### GOAL
Scan the material for the word "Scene", and copy each line where it shows up.

### LISTED ENTRIES
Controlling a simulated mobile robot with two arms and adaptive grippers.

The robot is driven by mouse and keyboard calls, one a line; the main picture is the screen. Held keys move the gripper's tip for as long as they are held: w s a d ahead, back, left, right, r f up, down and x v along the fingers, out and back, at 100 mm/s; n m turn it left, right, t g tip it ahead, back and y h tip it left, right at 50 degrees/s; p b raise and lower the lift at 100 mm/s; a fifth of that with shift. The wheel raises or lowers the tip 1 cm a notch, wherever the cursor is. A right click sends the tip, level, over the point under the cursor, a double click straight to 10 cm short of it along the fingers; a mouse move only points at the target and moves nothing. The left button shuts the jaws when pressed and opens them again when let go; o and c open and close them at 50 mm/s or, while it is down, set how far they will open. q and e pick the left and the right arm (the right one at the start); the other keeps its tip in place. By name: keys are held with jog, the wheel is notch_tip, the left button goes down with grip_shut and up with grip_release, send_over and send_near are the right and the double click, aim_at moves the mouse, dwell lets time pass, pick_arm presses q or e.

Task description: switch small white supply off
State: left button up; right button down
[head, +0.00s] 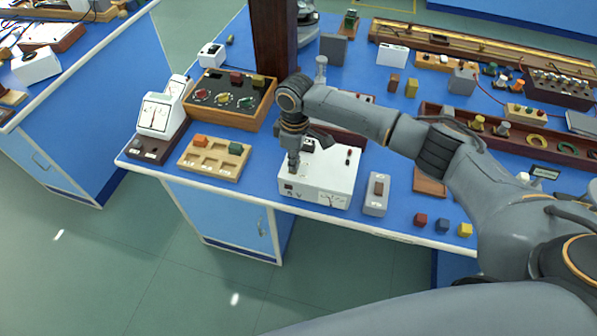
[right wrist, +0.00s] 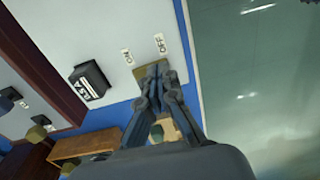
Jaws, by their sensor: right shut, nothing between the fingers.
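The small white supply (head: 335,182) is a white box at the bench's front edge, with dark sockets and a meter on its front face. In the right wrist view its white top (right wrist: 115,30) carries ON and OFF labels and a black labelled part. My right gripper (head: 293,168) points down at the left side of the supply's top. Its fingers are shut and empty. In the right wrist view the fingertips (right wrist: 153,72) are over a tan plate beside the labels and hide most of it. I cannot tell the switch's position or whether the fingers touch it. My left gripper is not in view.
A light grey box with a brown switch (head: 376,194) stands right of the supply. A wooden tray (head: 212,172) with coloured blocks is to its left, near a white meter (head: 160,114). Small red, blue and yellow cubes (head: 442,226) lie at the front edge.

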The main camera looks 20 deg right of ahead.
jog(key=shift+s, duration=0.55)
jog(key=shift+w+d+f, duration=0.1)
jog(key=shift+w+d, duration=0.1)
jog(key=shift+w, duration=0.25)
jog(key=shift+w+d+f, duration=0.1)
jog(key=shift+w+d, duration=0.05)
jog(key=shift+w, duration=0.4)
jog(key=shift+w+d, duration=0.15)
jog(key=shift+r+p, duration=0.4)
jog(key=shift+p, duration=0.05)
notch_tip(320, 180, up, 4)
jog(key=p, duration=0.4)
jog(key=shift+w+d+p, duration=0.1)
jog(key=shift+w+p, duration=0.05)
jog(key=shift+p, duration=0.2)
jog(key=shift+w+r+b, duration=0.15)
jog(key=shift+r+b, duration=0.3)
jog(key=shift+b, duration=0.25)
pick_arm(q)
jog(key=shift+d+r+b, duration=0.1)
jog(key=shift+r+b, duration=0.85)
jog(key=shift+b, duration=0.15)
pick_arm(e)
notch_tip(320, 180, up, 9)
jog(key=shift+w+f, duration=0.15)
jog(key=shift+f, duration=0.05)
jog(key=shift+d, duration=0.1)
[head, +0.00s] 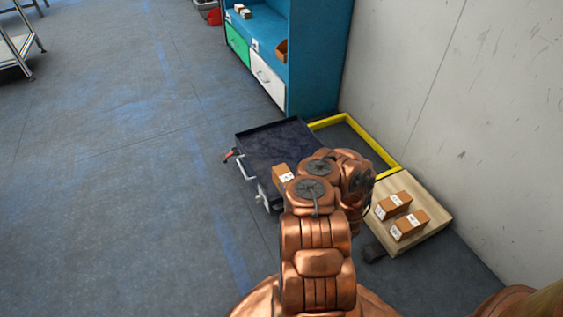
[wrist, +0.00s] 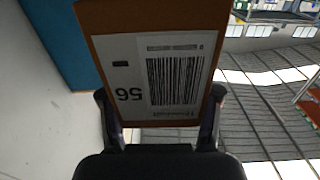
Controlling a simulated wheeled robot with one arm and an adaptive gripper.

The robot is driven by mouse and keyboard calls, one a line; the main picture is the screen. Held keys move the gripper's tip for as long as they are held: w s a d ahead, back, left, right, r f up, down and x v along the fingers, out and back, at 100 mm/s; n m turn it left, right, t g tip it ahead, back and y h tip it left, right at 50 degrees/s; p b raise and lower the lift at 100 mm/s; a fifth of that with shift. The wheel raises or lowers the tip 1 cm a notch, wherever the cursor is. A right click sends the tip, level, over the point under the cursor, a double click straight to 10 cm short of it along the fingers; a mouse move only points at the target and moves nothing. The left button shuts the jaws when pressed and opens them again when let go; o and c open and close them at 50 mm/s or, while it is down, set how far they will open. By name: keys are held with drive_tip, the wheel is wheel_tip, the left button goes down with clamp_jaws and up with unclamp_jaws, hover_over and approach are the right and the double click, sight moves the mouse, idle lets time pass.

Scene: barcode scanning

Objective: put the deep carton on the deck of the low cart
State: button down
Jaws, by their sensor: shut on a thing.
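My gripper (wrist: 160,94) is shut on the deep carton (wrist: 155,18), a brown box. Its white label with a barcode and the number 56 faces the wrist camera. In the head view the carton (head: 281,174) shows just left of my arm, over or beside the near edge of the low cart; its height above the deck cannot be told. The low cart has a dark, bare deck (head: 275,140) with a raised rim. My arm hides the gripper fingers and part of the cart's near right side in the head view.
A pale wooden platform (head: 434,212) with two labelled cartons (head: 410,225) lies right of my arm. A yellow floor frame (head: 372,143) lies between cart and wall. A blue shelf unit (head: 310,60) stands behind the cart. Open floor (head: 120,180) lies to the left.

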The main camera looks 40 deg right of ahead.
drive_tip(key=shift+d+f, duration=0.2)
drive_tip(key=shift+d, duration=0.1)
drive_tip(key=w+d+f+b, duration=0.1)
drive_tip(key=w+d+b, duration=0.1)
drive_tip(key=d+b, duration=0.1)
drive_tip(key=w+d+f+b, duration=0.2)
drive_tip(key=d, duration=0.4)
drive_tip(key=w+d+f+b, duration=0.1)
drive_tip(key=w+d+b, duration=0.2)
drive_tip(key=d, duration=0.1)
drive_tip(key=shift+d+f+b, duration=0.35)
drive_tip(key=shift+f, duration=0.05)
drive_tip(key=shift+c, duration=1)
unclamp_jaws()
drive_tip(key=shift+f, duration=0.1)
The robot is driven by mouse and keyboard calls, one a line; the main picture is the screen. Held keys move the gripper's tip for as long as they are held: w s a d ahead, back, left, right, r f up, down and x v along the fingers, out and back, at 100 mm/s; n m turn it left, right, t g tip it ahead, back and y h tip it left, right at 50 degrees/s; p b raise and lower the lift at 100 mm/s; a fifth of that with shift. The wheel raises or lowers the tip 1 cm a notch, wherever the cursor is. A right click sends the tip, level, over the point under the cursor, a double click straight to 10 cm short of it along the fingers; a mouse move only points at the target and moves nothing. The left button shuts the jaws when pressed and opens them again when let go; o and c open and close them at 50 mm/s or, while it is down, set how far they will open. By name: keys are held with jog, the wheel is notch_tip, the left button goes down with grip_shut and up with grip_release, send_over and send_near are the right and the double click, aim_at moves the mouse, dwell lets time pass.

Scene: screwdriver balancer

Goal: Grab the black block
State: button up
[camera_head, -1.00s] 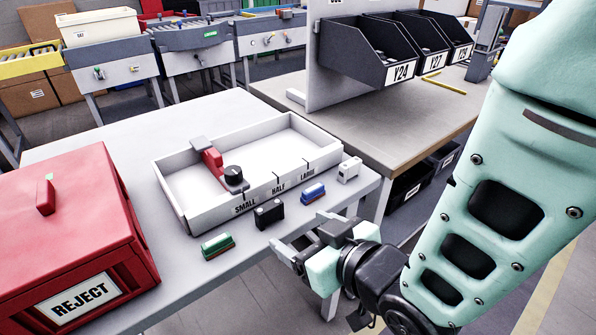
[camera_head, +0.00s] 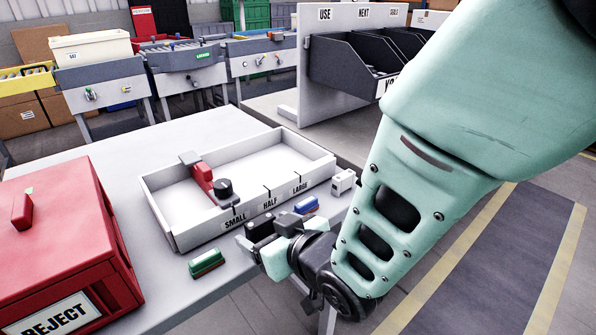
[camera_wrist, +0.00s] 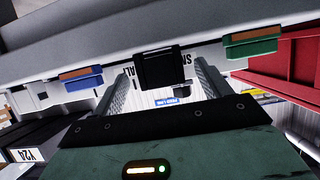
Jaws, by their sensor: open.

### COMPLETED TASK
Scene: barcode scanning
Scene: screwdriver balancer

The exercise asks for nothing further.